Diese prächtige Kulisse musste einen ja zu Spitzenleistungen animieren. Schon vor der Prüfung wirkte Ambros konzentriert und entschlossen. Die gesamt österreichische Equipe inklusive der Dressurreiter hatte sich an der Startstelle eingefunden um den Oberösterreicher anzufeuern. Zu diesem Zeitpunkt hatte es schon arrivierte und prominentere Reiter böse erwischt: Dem Deutschen Christoph Wahler und Carjatan S wurde ein Bergabsprung vor dem Ponton zum Verhängnis, auch der Australier Kevin McNab gab mit Don Quidam auf, wodurch diese beiden Nationen ihre Medaillenchancen begraben mussten.

Aber Vitorio du Montet und Ambros ließen sich von den Zuschauermassen, Anfeuerungsrufen und der elektrisierenden Stimmung bei sommerlichen Temperaturen überhaupt nicht beeindrucken und der Wallach lief ohne Zögern über alle Klippen und Hindernisse. Nicht einmal zum Ende des Rittes hatte man die Befürchtung, dass es schiefgehen könnte, nach 9 Minuten und 19 Sekunden kam das Österreich/Frankreich-Paar ins Ziel. Mit einem Score von 43,30 Punkte hat sich Harald Ambros damit im Zwischenklassement auf Rang 33 vorgeschoben und immer noch das Finale der Top-25 im Visier.
 

Im Tunnel

Kaum war die Ziellinie passiert, das Pferd versorgt und der Schweiß abgewischt, fand Harry auch schon Zeit für das erste Interview mit der Pferderevue in der Mixed Zone.
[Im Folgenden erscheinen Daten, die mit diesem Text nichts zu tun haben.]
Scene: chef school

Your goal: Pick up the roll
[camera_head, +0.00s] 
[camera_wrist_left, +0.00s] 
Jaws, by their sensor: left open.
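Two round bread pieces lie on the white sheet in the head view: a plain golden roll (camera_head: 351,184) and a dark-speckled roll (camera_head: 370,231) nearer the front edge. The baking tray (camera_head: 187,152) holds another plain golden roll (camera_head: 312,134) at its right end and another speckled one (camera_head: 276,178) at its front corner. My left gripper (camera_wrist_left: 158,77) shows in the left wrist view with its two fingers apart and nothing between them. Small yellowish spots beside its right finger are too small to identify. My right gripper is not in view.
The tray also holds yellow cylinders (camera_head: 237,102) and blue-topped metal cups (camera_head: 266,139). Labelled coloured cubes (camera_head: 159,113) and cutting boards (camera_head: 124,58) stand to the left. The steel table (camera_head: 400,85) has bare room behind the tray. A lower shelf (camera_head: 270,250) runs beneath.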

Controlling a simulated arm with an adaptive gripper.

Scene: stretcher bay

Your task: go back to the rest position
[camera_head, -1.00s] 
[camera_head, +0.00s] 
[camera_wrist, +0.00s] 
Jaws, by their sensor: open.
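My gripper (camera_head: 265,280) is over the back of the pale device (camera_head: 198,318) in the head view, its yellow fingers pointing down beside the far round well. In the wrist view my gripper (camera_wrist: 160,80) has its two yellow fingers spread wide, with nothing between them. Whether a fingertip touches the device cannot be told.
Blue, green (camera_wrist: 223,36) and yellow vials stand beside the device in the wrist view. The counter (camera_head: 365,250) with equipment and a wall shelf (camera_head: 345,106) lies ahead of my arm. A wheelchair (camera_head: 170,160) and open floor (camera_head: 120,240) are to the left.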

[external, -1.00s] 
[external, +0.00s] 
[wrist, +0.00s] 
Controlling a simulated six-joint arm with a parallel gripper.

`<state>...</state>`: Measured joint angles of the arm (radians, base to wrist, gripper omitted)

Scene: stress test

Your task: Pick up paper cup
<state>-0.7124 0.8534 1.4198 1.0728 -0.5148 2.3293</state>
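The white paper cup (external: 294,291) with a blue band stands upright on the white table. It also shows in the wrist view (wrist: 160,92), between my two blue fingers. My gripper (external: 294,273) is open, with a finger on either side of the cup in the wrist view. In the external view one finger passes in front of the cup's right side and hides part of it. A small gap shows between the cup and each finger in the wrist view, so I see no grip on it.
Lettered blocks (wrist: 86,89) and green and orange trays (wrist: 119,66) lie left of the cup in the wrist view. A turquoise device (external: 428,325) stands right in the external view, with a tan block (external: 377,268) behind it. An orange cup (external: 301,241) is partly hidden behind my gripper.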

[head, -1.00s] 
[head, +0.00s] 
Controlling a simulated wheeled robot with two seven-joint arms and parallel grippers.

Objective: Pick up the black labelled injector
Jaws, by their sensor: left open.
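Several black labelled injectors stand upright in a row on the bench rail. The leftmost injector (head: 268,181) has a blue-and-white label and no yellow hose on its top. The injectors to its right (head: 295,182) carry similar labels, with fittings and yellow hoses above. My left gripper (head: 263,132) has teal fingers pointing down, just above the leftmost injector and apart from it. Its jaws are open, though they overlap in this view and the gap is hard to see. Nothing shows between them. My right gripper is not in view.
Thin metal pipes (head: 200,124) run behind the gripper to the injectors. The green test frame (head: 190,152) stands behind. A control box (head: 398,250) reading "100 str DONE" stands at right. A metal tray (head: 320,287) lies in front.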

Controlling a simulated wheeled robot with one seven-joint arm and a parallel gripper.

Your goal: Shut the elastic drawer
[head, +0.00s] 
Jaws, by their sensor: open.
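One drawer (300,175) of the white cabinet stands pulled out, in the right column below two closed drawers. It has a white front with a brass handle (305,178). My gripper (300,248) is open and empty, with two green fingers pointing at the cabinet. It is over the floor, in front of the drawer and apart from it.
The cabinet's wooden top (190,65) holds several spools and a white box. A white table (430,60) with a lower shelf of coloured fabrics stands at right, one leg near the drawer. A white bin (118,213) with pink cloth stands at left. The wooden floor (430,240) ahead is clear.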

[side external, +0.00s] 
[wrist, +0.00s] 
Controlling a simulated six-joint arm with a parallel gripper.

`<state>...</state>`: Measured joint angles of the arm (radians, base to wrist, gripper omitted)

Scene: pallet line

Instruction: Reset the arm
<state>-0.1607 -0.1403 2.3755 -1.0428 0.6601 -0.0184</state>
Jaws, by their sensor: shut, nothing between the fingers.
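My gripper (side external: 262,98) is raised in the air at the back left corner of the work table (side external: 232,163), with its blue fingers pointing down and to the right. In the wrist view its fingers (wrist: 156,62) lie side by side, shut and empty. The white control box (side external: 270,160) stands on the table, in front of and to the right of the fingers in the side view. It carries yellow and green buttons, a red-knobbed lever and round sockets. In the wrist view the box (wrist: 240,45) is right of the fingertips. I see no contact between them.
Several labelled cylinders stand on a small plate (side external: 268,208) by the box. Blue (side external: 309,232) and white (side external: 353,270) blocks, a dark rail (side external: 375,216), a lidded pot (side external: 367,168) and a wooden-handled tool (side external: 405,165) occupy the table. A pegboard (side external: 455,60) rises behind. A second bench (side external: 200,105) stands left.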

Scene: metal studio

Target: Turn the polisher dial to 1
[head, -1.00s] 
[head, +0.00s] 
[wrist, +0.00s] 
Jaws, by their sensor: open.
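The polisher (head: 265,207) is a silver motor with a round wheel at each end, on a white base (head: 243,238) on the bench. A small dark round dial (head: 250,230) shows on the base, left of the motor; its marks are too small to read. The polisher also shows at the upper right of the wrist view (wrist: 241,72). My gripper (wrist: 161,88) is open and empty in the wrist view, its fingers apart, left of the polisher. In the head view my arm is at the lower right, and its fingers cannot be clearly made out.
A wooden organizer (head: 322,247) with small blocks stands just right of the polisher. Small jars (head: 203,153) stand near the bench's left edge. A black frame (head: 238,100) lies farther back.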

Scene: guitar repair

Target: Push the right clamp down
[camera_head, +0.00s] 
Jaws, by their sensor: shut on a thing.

Wir lassen ihn im Originalton sprechen: „Es war fantastisch und bombastisch. Diese Menschenmenge war gigantisch, das habe ich vorher gar nicht so erwartet. Ich habe mir trotz später Startnummer keinen Konkurrenten angesehen, weil im Prinzip hast du deinen Plan und kommst dann wieder aus deinem eigenen Konzept raus. Darum habe ich mich da eher ferngehalten, nur bei einem Hindernis habe ich gesehen, da sind aber viele Leute draußen."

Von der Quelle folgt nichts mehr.